[Robot trajectory data]

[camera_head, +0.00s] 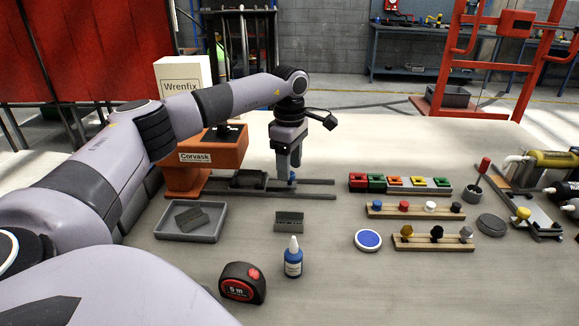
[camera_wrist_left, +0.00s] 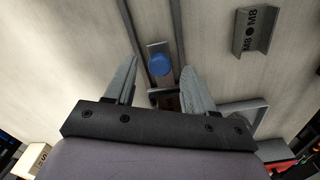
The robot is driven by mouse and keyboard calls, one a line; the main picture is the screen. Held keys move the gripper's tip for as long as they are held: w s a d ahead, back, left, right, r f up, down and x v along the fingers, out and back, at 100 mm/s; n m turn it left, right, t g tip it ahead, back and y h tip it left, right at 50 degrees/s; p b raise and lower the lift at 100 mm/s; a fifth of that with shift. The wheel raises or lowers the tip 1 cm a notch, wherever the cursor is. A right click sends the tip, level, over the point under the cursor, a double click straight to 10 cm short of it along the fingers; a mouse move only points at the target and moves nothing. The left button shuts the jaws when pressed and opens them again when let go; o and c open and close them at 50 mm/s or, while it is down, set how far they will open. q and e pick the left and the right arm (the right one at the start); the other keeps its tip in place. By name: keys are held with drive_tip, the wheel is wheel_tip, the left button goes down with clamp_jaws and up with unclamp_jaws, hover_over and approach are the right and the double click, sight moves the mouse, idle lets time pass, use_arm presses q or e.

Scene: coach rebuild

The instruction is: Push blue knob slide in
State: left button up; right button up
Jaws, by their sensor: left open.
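The blue knob (camera_wrist_left: 159,64) stands on a pale metal slide plate (camera_wrist_left: 155,47) between two dark rails in the left wrist view. In the head view only a bit of the knob (camera_head: 292,178) shows, just under my left gripper. The rails (camera_head: 315,196) run out to the right from the orange Corvask machine (camera_head: 210,160). My left gripper (camera_head: 289,172) points down over the rails, open. In the left wrist view its two fingers (camera_wrist_left: 159,75) are spread, one to each side of the knob. I cannot tell whether either touches it. My right gripper is not in view.
Coloured blocks (camera_head: 400,183) and wooden knob racks (camera_head: 415,211) stand to the right.

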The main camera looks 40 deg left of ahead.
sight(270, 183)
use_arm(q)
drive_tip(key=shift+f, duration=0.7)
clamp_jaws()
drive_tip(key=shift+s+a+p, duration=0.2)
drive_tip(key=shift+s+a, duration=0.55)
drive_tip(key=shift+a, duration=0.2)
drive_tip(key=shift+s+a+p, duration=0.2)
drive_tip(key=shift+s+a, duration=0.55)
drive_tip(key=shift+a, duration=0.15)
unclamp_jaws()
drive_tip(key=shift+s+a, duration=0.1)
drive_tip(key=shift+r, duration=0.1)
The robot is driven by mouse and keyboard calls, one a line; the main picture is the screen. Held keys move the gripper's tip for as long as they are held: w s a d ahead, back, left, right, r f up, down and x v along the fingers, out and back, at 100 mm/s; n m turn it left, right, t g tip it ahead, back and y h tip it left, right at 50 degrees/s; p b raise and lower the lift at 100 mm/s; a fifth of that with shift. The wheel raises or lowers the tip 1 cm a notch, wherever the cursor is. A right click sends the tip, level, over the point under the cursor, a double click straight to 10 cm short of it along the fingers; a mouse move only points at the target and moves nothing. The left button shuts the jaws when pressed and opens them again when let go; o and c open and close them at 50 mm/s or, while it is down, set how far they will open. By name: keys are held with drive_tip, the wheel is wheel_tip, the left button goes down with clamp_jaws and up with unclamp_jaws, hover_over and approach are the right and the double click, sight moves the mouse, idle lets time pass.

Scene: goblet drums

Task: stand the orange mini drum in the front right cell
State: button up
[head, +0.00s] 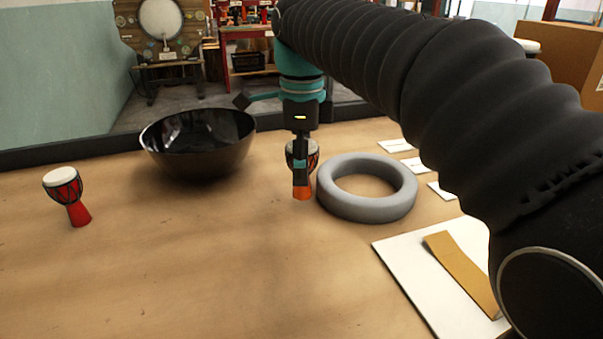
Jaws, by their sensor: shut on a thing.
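The orange mini drum (302,194) is at the middle of the head view, with a pale head and an orange foot. My gripper (300,168) points down and is shut on it, with a dark finger covering part of its front. The drum looks upright, just left of the grey ring. I cannot tell whether its foot touches the table. No front right cell can be made out; my arm hides much of the right side.
A red drum (72,198) stands at left, near a black bowl (200,150). The grey ring (367,205), white cards (395,146), and a white board (412,268) with a tan strip (462,272) lie to the right. A cardboard box (565,50) is behind my arm. The front left table is clear.

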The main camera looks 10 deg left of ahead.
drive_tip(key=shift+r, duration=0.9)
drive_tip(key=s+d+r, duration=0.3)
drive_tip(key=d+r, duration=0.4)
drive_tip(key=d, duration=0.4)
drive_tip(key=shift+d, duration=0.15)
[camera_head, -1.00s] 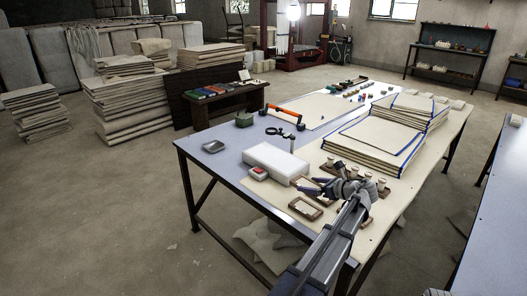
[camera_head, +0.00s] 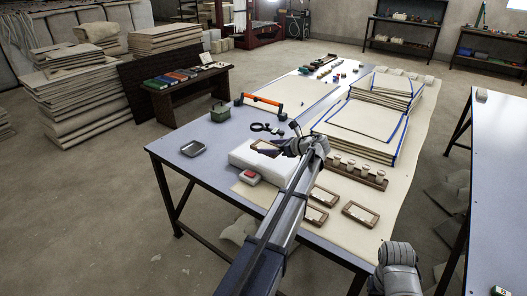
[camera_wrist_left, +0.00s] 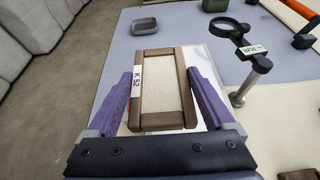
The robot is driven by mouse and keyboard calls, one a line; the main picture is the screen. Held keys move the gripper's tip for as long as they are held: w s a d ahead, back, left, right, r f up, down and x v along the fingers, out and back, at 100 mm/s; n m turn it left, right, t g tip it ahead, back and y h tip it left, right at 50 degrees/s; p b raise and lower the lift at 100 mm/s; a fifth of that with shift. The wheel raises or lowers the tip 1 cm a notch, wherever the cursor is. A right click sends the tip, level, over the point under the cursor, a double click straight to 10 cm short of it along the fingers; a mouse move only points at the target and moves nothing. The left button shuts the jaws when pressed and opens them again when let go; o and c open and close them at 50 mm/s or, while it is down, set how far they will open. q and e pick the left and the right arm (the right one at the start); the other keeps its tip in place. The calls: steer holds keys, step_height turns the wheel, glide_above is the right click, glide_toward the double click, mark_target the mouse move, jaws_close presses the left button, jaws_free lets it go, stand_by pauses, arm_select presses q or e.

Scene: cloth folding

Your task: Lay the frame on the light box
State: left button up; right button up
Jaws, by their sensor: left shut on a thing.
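My left gripper (camera_head: 281,146) is shut on a small brown wooden frame (camera_head: 265,148) with a pale centre. In the left wrist view the frame (camera_wrist_left: 160,88) lies between the two purple fingers, and a label reading "K 52" is on its left side. The light box (camera_head: 248,158) is a white, low block on the table, under the held frame in the head view. Its pale top (camera_wrist_left: 208,72) shows beside the frame in the wrist view. Whether the frame touches it, I cannot tell. My right gripper's fingers are not visible; a grey arm part shows at the lower right.
Three wooden frames, one being (camera_head: 360,213), lie on the beige mat. A magnifier (camera_head: 260,127) stands behind the light box. A rack with pale knobs (camera_head: 358,173) and stacked boards (camera_head: 365,128) are right.

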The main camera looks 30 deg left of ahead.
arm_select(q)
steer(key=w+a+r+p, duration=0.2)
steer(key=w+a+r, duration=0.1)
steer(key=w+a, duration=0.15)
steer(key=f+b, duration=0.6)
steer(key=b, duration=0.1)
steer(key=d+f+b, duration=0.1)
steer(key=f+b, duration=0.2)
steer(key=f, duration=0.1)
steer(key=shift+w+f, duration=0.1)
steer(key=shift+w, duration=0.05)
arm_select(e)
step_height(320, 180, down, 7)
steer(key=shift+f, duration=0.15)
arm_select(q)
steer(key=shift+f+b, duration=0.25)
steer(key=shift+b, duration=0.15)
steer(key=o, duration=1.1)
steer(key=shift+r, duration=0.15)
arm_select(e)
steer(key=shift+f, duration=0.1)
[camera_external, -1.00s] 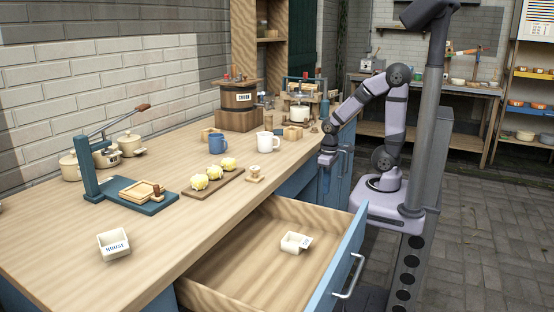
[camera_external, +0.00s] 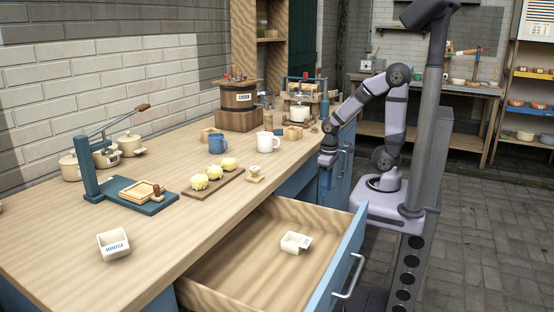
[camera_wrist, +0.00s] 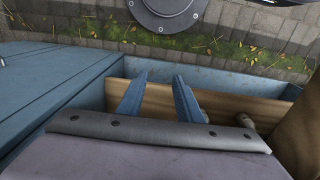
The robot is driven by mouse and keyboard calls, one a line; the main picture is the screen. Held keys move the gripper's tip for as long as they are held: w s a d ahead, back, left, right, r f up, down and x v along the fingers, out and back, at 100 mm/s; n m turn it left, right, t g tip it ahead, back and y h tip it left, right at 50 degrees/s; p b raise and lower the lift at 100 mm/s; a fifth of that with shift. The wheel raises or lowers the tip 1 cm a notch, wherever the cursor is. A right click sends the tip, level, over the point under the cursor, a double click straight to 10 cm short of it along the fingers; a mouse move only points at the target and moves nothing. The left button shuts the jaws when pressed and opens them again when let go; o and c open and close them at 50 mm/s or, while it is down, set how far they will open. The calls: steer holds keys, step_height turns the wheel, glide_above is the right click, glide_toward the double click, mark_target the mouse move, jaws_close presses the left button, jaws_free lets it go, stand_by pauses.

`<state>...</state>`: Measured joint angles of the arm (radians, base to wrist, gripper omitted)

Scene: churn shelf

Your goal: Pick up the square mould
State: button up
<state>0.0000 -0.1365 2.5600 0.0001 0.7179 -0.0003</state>
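My gripper (camera_external: 326,182) hangs low at the right side of the bench, beside the open drawer and off the worktop. In the wrist view its two blue fingers (camera_wrist: 160,80) are apart with nothing between them. Small wooden pieces on the worktop may be moulds: a squarish block (camera_external: 292,132) right of the white mug, another (camera_external: 207,134) behind the blue mug, and a round-topped one (camera_external: 255,173) near the front edge. I cannot tell for sure which is the square mould. A wooden square frame (camera_external: 138,192) lies on the blue press. My gripper is apart from all these.
The open drawer (camera_external: 230,284) holds a white dish (camera_external: 296,242). A white labelled dish (camera_external: 114,243) stands at the worktop's front left. A board (camera_external: 230,183) with yellow lumps, a blue mug (camera_external: 217,143) and a white mug (camera_external: 265,141) stand mid-bench. The front worktop is mostly clear.

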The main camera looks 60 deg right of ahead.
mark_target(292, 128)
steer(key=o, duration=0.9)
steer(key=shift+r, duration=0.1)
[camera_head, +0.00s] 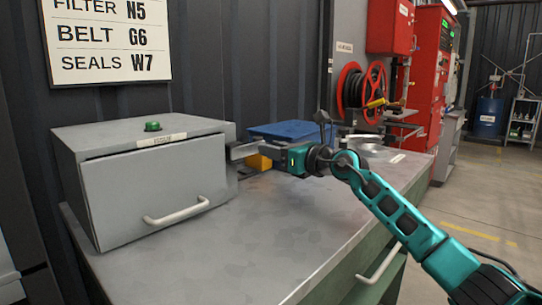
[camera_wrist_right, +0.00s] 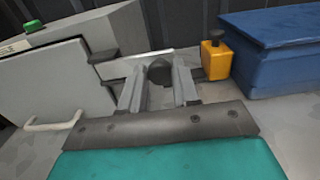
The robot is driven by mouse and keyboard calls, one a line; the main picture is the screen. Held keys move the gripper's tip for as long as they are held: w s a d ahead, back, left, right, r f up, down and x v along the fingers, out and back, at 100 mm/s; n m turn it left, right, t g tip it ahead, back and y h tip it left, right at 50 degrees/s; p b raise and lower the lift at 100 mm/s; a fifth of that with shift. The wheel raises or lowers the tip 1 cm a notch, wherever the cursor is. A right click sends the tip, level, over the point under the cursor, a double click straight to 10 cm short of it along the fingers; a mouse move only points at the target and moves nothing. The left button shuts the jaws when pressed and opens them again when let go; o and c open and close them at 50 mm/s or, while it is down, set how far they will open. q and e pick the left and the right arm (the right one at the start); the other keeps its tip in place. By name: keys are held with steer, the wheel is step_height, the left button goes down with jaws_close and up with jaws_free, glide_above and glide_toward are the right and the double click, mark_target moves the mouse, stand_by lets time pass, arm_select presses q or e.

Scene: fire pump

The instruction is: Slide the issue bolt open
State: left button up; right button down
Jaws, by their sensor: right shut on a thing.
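A grey metal box (camera_head: 150,180) stands on the workbench, with a label along its top front edge, a green button (camera_head: 152,126) on top and a pale handle on its front. My right gripper (camera_head: 243,151) reaches in from the right to the box's right side. In the right wrist view, my right gripper (camera_wrist_right: 160,82) has its two fingers on either side of a dark round knob (camera_wrist_right: 160,72), shut on it. The knob appears to belong to the bolt, whose pale bar (camera_wrist_right: 125,65) runs beside the box; the fingers partly hide it. My left gripper is not in view.
A yellow-orange block (camera_wrist_right: 215,60) with a black knob stands close to the right finger. A blue case (camera_wrist_right: 270,50) lies behind it. The metal workbench (camera_head: 260,235) is clear in front. A red hose reel (camera_head: 360,90) hangs behind.

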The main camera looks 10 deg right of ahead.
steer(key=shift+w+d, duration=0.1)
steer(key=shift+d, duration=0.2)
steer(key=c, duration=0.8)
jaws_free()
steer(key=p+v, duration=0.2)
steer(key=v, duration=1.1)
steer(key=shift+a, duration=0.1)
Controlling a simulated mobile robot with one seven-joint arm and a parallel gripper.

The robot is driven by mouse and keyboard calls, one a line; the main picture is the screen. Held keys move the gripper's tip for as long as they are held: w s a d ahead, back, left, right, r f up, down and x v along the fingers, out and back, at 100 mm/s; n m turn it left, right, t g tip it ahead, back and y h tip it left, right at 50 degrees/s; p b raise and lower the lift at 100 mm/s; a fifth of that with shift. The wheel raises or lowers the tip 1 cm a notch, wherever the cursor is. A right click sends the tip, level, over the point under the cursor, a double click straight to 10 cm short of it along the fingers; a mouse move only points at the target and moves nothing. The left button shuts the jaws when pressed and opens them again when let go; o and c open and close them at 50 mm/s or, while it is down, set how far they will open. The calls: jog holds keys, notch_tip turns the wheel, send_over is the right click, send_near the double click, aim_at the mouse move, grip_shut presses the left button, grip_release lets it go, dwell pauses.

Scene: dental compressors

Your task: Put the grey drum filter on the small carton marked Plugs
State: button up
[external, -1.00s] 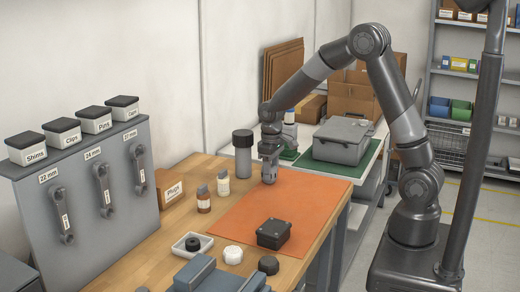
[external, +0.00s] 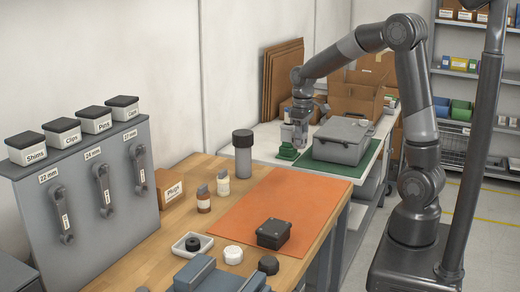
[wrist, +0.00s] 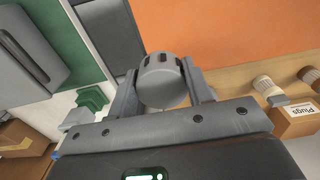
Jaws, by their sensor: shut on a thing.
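The grey drum filter (wrist: 162,78) is a short round drum with dark slots around its edge, seen between the two fingers in the wrist view. My gripper (wrist: 163,92) is shut on it. In the external view my gripper (external: 300,138) is raised at the far end of the orange mat, near the white table, with the filter hard to make out there. The small carton marked Plugs (external: 170,188) stands on the wooden bench beside the grey panel, well to the left of my gripper. It also shows at the right edge of the wrist view (wrist: 298,120).
Two small bottles (external: 204,200) and a tall dark-capped canister (external: 243,155) stand between carton and mat. A black box (external: 273,234) is on the orange mat (external: 285,197). A grey case (external: 342,142) and green piece (external: 288,151) are at the back.

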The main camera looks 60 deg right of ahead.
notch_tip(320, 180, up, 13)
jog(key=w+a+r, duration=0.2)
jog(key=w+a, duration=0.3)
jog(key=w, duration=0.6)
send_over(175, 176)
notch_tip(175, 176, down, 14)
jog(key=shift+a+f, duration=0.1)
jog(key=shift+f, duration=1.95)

▶ Problem details: Locate the line containing "[external, -1.00s]" in the records above, then output it and every line after it through the last, excluding pictures.

▶ Output for this task:
[external, -1.00s] 
[external, +0.00s] 
[wrist, +0.00s] 
Jaws, by their sensor: shut on a thing.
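The grey drum filter (wrist: 162,78) is a short round drum with dark slots around its edge, seen between the two fingers in the wrist view. My gripper (wrist: 163,92) is shut on it. In the external view my gripper (external: 300,138) is raised at the far end of the orange mat, near the white table, with the filter hard to make out there. The small carton marked Plugs (external: 170,188) stands on the wooden bench beside the grey panel, well to the left of my gripper. It also shows at the right edge of the wrist view (wrist: 298,120).
Two small bottles (external: 204,200) and a tall dark-capped canister (external: 243,155) stand between carton and mat. A black box (external: 273,234) is on the orange mat (external: 285,197). A grey case (external: 342,142) and green piece (external: 288,151) are at the back.

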The main camera looks 60 deg right of ahead.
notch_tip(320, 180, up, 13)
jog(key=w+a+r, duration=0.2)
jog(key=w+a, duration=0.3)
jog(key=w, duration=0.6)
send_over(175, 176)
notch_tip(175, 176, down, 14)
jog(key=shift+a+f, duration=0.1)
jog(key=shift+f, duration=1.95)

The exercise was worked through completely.